Will you output the lines between the ones holding "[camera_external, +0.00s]" and "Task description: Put", inclusive, exactly as they stand, and only those lines, with the pictures left out?

§ §

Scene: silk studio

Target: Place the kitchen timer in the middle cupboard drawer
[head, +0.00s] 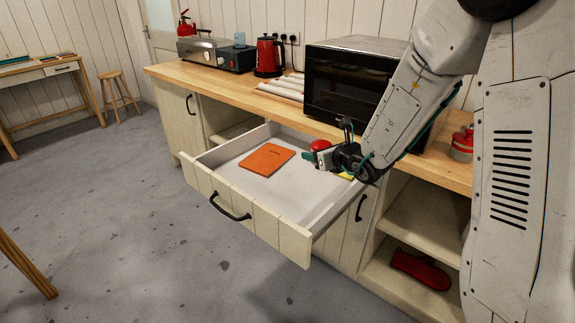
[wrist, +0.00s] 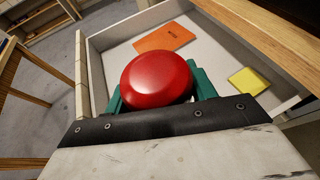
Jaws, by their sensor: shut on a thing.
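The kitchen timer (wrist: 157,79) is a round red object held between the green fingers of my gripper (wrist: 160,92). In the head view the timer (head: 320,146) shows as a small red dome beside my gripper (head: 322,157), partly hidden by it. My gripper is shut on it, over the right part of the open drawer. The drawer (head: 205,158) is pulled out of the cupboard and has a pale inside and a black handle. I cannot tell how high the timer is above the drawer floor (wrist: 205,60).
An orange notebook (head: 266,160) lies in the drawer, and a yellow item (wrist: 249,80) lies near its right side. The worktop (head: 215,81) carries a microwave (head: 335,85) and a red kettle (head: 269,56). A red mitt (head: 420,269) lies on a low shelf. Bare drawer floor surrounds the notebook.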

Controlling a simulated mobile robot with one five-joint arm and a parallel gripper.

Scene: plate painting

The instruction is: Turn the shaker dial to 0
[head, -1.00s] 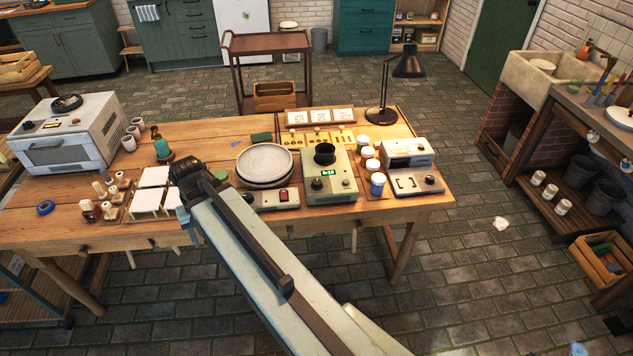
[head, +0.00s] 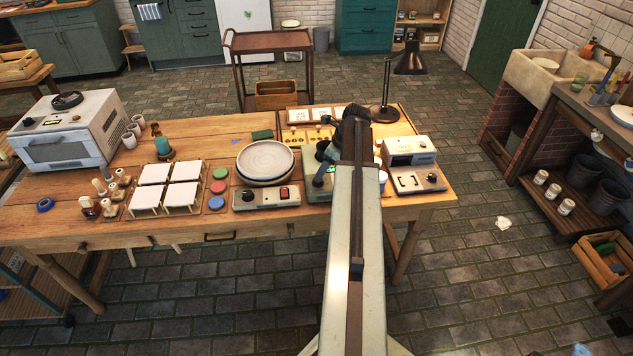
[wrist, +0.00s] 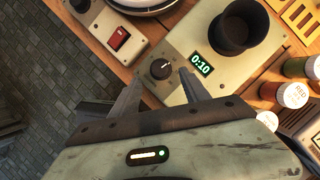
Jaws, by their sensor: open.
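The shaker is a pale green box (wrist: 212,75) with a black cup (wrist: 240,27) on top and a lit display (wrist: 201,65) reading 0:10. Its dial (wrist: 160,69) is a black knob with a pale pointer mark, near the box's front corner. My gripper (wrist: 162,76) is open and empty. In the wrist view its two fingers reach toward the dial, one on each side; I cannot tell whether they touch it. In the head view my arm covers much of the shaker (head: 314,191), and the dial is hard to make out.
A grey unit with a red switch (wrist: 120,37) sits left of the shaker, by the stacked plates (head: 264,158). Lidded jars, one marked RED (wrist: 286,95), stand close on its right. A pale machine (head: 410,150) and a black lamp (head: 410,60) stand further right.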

§ §

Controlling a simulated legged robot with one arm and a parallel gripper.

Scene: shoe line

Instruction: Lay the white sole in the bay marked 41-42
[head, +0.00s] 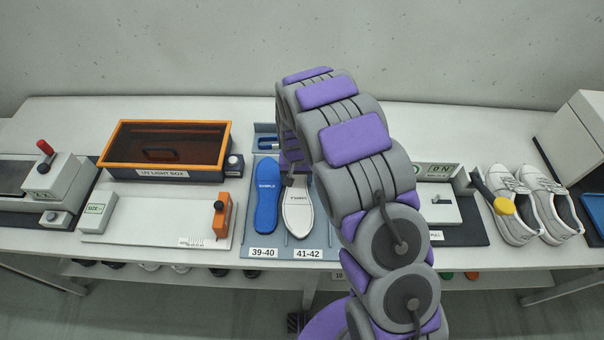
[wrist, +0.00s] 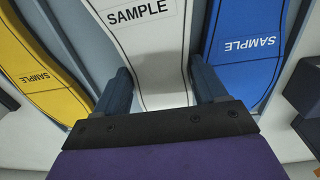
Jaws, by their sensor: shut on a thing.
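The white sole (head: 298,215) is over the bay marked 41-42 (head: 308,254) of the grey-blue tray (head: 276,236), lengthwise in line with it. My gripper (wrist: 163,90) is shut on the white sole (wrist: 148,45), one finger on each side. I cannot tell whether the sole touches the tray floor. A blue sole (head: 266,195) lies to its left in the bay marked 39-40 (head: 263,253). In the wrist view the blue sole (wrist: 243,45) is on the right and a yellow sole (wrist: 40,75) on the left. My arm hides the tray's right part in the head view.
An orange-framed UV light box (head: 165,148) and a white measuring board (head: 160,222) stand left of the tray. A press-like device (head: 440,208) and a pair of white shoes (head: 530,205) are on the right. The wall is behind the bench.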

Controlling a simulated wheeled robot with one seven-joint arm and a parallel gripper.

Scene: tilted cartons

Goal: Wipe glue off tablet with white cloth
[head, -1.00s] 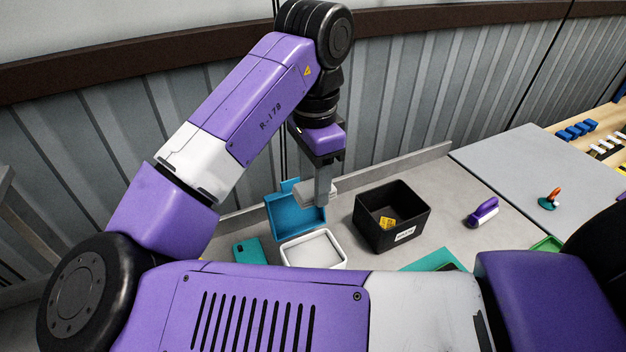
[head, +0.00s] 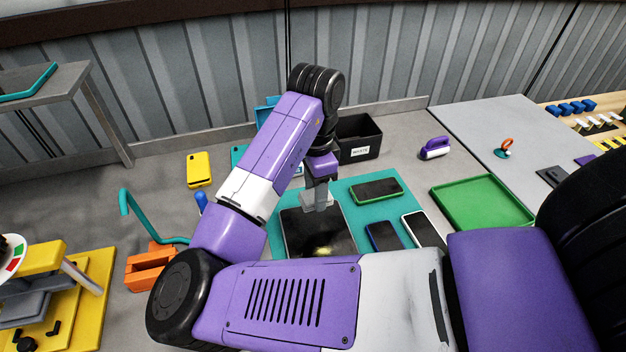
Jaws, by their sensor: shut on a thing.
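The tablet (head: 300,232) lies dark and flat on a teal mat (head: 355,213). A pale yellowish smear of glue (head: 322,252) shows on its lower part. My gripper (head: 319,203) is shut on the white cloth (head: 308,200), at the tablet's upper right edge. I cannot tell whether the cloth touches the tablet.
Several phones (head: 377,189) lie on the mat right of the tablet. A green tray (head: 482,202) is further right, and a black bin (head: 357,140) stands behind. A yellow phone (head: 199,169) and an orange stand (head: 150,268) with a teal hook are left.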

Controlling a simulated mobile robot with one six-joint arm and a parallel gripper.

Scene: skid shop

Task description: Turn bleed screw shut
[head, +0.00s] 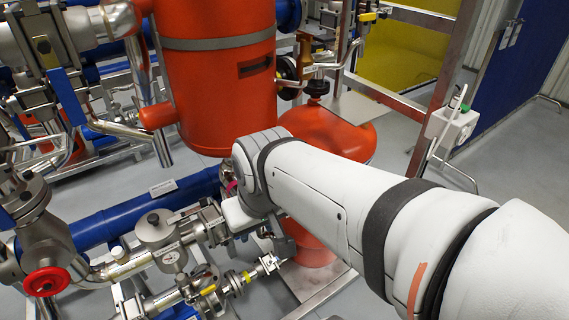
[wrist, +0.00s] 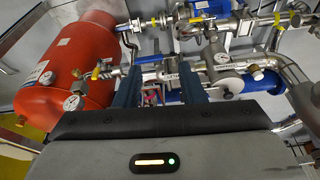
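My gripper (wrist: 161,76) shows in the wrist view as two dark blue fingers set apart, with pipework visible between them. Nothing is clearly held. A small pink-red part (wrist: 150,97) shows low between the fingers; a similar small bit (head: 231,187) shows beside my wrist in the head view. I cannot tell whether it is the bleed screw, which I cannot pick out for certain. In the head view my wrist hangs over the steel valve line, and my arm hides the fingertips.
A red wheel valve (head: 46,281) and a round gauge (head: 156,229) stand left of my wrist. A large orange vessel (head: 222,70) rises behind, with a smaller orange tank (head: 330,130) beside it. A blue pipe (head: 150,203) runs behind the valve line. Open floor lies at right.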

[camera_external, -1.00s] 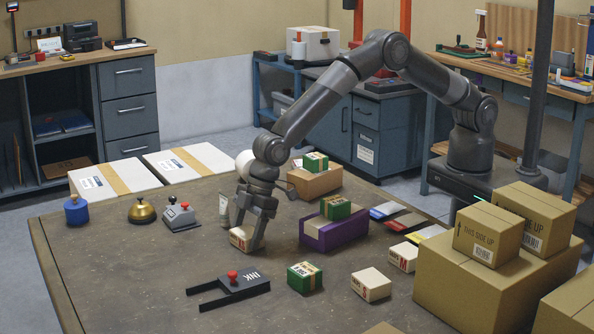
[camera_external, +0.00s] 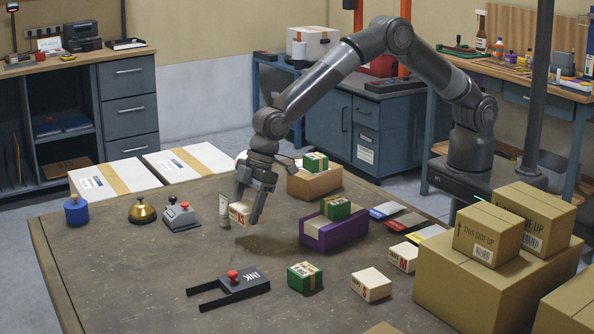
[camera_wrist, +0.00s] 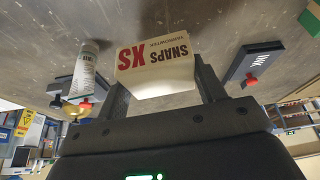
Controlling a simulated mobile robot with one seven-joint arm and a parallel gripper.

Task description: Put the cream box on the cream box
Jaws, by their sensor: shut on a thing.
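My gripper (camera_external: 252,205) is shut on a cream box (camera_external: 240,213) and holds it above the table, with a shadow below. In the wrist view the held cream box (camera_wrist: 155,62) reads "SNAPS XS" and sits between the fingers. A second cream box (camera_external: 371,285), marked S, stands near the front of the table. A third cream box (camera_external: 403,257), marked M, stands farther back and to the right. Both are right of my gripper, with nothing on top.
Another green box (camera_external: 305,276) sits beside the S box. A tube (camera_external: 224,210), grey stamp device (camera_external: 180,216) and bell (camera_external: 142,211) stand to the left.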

§ §

§ Answer to the problem:
[camera_external, +0.00s] 
[camera_wrist, +0.00s] 
Controlling a simulated mobile robot with one seven-joint arm and a parallel gripper.

Task description: Put the cream box on the cream box

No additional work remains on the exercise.